§ Data listing
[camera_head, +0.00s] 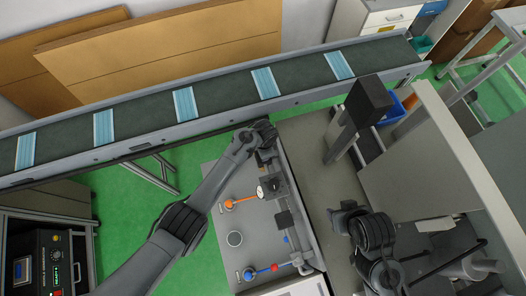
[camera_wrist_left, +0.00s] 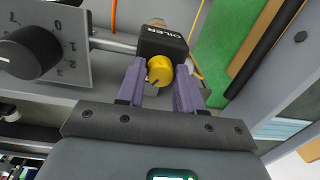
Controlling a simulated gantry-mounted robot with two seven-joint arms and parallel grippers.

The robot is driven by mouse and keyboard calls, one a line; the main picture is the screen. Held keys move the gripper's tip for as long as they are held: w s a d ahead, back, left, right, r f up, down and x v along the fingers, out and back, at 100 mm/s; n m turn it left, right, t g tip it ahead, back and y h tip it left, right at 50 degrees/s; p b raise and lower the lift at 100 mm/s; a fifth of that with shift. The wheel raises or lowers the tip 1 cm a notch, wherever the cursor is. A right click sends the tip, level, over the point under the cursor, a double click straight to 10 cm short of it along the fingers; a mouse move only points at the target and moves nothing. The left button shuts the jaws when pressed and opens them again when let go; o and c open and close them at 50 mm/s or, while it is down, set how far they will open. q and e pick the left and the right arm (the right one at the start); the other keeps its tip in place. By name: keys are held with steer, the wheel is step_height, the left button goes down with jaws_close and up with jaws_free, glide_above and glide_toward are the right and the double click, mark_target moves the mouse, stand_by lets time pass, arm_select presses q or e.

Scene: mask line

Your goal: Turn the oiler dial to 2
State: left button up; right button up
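In the left wrist view a black block marked OILER (camera_wrist_left: 163,42) carries a yellow knob (camera_wrist_left: 159,70). My left gripper (camera_wrist_left: 160,72) has its two purple fingers on either side of the knob, very close to it; contact cannot be told. A grey plate (camera_wrist_left: 72,72) with numbers including 0, 1 and 2 stands to the left, with a large black knob (camera_wrist_left: 30,52) in front of it. In the head view my left gripper (camera_head: 266,163) is over the top of the grey panel (camera_head: 213,252) and hides the oiler. My right gripper (camera_head: 346,214) is apart from it, right of the panel.
A conveyor (camera_head: 220,102) with several blue masks crosses behind the panel. On the panel are an orange-handled valve (camera_head: 229,204), a blue-handled valve (camera_head: 249,274) and a round white gauge (camera_head: 261,191). A dark post (camera_head: 367,100) stands to the right.

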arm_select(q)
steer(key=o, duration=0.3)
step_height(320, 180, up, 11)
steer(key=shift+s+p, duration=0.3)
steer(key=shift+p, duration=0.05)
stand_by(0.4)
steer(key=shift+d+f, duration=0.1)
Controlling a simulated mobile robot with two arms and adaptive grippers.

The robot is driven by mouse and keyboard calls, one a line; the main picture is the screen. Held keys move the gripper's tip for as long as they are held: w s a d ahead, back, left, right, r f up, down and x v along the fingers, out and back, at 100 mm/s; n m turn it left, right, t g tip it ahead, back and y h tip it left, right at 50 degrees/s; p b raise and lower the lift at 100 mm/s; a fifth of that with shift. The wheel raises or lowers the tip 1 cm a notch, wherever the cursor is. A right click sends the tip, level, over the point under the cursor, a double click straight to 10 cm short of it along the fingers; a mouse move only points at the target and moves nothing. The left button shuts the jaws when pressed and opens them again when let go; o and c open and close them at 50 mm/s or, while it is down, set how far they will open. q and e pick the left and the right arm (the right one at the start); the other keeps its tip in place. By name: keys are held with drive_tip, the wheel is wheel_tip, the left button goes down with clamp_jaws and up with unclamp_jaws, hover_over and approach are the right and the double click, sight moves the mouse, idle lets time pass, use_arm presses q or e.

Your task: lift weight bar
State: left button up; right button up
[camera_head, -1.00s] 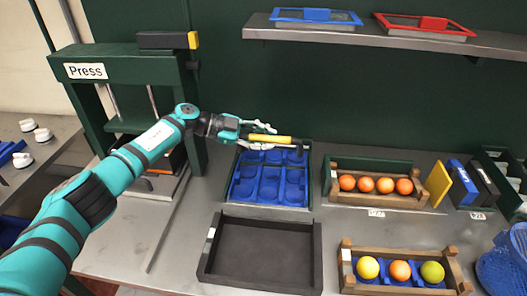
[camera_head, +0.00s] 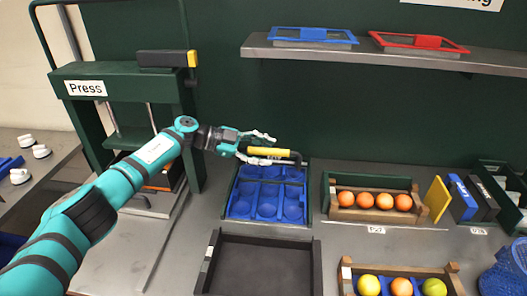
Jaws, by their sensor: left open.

§ Task description
For the string "Your", count the lines of the entries above that include it; answer with the number only.

§ In response
2